┌──
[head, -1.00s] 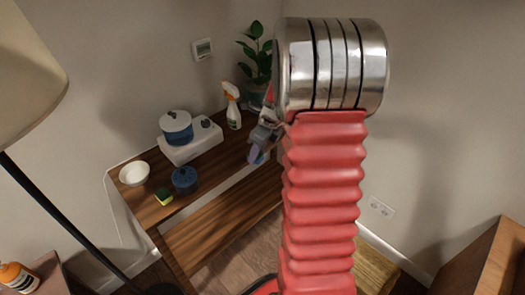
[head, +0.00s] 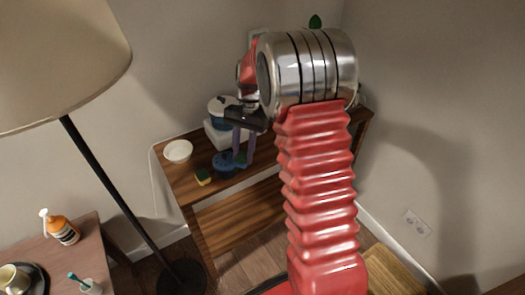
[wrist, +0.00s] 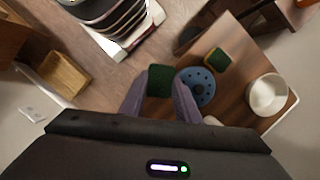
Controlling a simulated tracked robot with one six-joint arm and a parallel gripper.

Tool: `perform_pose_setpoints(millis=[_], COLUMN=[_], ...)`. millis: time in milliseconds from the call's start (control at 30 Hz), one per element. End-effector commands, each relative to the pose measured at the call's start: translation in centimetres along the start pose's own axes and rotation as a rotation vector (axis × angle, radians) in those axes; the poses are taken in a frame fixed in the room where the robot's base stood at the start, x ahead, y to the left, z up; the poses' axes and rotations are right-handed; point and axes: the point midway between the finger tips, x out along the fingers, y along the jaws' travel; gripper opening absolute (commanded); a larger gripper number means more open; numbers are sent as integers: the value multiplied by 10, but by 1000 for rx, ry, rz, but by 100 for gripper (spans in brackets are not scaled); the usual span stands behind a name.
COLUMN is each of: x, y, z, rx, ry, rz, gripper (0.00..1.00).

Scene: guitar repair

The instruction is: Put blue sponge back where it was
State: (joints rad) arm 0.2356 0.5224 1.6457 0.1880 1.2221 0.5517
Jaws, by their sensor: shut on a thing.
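My gripper (head: 243,155) is shut on a small block, which I take to be the blue sponge. In the wrist view its dark green face (wrist: 160,80) shows between the two fingers; its blue part is hardly visible. How far the sponge is above the tabletop is hard to tell.
A yellow-green sponge (head: 203,176) lies near the table's front edge, also visible in the wrist view (wrist: 217,60). A white bowl (head: 178,151) stands at the left. A white box (head: 216,136) is behind. A floor lamp pole (head: 105,190) rises left of the table.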

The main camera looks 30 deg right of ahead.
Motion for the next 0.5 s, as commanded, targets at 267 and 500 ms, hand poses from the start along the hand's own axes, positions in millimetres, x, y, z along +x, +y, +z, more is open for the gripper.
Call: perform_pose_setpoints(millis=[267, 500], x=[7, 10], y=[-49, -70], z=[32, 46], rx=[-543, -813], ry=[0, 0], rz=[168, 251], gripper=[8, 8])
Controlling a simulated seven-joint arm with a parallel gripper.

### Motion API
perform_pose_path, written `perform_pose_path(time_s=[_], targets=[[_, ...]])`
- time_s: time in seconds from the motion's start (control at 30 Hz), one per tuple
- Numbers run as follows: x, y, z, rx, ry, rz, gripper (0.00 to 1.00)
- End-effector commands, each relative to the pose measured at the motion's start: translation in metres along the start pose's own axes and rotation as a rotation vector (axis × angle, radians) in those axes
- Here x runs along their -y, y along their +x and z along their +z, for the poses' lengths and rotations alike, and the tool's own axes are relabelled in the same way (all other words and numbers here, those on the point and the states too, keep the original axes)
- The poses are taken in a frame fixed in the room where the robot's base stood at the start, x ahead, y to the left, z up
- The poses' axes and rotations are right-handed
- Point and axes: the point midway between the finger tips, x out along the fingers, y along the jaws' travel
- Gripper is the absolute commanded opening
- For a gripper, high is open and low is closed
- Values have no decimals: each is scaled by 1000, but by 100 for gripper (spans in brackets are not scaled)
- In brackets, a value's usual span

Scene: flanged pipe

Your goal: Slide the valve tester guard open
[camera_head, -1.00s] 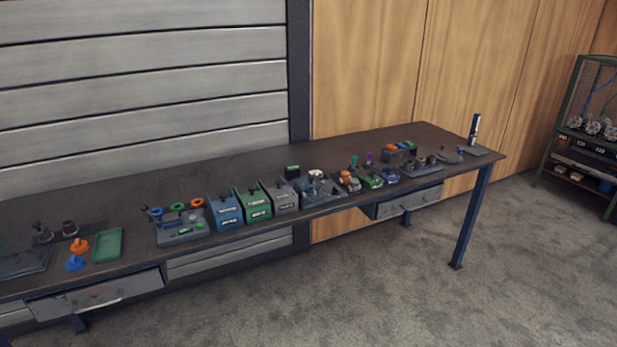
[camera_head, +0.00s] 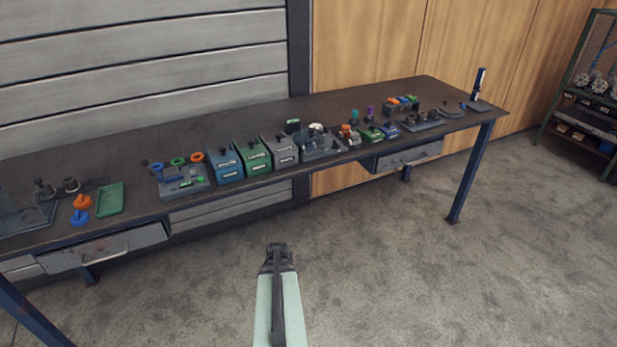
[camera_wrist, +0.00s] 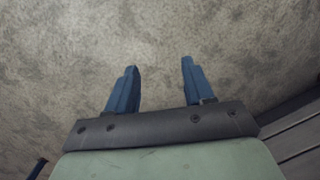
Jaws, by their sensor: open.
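My gripper (camera_wrist: 159,66) shows in the wrist view with its two blue fingers apart and nothing between them. In the head view, part of my pale green arm rises from the bottom, in front of the bench and over the floor; the fingers cannot be made out there. A grey device with a see-through cover (camera_head: 318,146) stands near the middle of the workbench (camera_head: 262,110). It may be the valve tester with its guard, but it is too small to be sure. My arm is apart from it.
Blue (camera_head: 226,163), green (camera_head: 254,158) and grey bins stand left of that device. A ring tray (camera_head: 183,183) is further left. A green tray (camera_head: 110,200) and another see-through panel (camera_head: 22,218) are at the far left. Drawers hang under the bench; the floor in front is clear.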

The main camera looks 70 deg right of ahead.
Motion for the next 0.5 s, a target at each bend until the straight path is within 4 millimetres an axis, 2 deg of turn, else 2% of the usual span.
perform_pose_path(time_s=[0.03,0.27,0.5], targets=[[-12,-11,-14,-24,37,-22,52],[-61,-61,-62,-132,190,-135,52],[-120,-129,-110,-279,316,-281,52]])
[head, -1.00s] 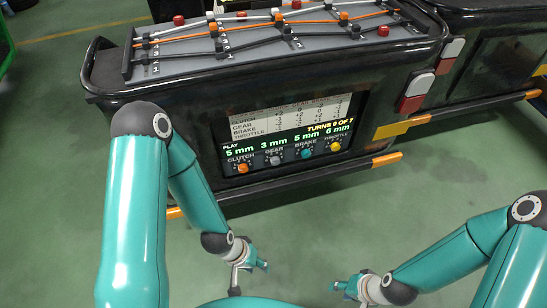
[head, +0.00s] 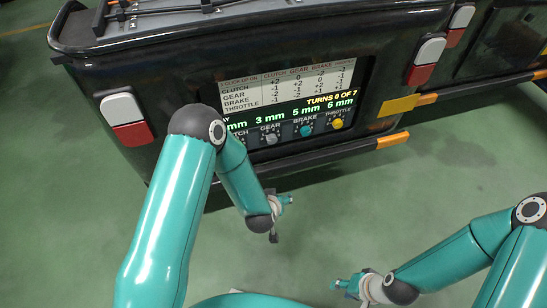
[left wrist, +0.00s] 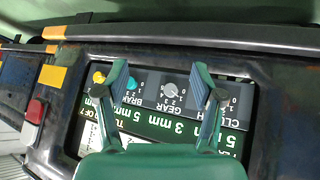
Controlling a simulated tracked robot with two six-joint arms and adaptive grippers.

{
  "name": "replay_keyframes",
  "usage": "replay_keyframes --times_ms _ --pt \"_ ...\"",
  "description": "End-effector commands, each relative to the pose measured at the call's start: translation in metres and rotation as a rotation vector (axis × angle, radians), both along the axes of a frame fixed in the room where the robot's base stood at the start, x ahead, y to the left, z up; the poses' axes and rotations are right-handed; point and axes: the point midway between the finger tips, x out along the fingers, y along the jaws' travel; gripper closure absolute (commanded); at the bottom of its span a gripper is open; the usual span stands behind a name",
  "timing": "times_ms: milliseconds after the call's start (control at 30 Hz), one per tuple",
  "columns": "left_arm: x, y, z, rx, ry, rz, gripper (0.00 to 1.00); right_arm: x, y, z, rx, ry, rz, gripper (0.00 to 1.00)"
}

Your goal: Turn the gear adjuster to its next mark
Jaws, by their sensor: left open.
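The gear adjuster is a grey knob (head: 271,138) under the "3 mm" GEAR reading on the panel, and it also shows upside down in the left wrist view (left wrist: 170,92). Its dial has printed numbers. My left gripper (head: 282,215) is in front of and below the panel. In the left wrist view its fingers (left wrist: 160,75) are spread wide, with the gear knob between them in the picture and nothing held. My right gripper (head: 346,288) is low in the head view, away from the panel; its finger gap is unclear.
A teal brake knob (head: 306,130) and a yellow throttle knob (head: 336,123) sit right of the gear knob. The clutch knob is hidden in the head view. The screen (head: 290,88) reads "TURNS 0 OF 7". A black bumper with orange ends (head: 392,140) juts below.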

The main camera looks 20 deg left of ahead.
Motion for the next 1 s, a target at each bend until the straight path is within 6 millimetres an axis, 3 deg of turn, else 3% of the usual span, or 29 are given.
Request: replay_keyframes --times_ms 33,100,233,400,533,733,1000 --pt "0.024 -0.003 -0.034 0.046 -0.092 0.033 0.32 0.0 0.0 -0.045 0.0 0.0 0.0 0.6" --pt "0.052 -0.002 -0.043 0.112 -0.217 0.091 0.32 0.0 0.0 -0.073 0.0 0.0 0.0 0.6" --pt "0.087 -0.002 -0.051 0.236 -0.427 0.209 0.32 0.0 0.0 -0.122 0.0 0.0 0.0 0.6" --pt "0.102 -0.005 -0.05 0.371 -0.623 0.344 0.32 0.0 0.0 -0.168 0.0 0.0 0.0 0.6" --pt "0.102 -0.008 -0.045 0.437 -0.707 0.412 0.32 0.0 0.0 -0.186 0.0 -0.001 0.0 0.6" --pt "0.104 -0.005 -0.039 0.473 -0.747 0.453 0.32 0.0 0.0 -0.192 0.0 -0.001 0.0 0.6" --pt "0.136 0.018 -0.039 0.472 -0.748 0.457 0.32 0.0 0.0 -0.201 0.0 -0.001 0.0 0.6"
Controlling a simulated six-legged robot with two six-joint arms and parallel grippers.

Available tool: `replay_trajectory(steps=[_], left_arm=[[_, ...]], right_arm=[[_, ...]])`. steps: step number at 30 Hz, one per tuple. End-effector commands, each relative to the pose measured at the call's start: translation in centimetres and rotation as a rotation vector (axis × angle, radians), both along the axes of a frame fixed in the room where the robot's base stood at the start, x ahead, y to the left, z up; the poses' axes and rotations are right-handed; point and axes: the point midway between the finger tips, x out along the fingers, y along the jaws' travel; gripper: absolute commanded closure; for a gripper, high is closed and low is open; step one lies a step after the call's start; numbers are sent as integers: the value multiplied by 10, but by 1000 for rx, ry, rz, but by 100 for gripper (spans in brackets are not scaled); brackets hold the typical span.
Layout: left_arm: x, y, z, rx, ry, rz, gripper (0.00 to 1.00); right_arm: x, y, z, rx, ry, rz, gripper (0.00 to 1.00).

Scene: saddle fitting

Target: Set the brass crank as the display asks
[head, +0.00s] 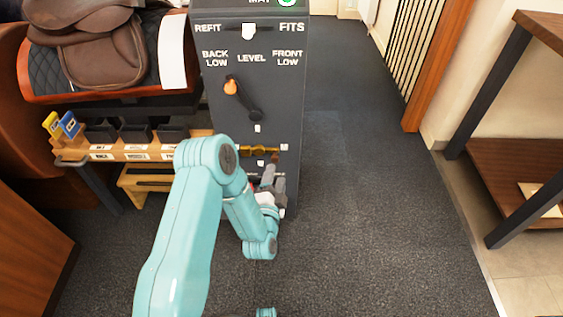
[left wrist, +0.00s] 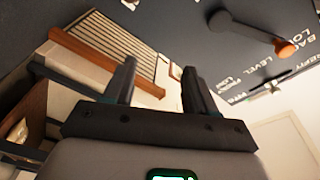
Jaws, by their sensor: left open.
└──
→ **Problem details**
Look through the data above. Find each line with the string "milliseconds" and copy it.

→ **Answer to the task**
Tool: `perform_pose_setpoints(millis=[_], COLUMN=[_], ...)`. millis: time in milliseconds from the call's start (control at 30 Hz), one per element. End-effector commands, each relative to the pose measured at the call's start: translation in centimetres along the start pose's own axes and rotation as a rotation vector (axis × angle, radians) in those axes; the poses are taken in a frame fixed in the room where the robot's base stood at the start, x ahead, y to the left, z up; the poses' axes and rotations are right-handed; point and axes: the point midway between the finger tips, x out along the fingers, y along the jaws' travel; gripper opening absolute (commanded); a larger gripper number means more open; numbers are sent as integers: the value multiplied by 10, but by 1000 for rx, ry, rz, but by 100 for gripper (spans in brackets are not scaled); the usual span stands behind a name.
  "timing": "times_ms: milliseconds after the call's start (control at 30 Hz), one per tuple",

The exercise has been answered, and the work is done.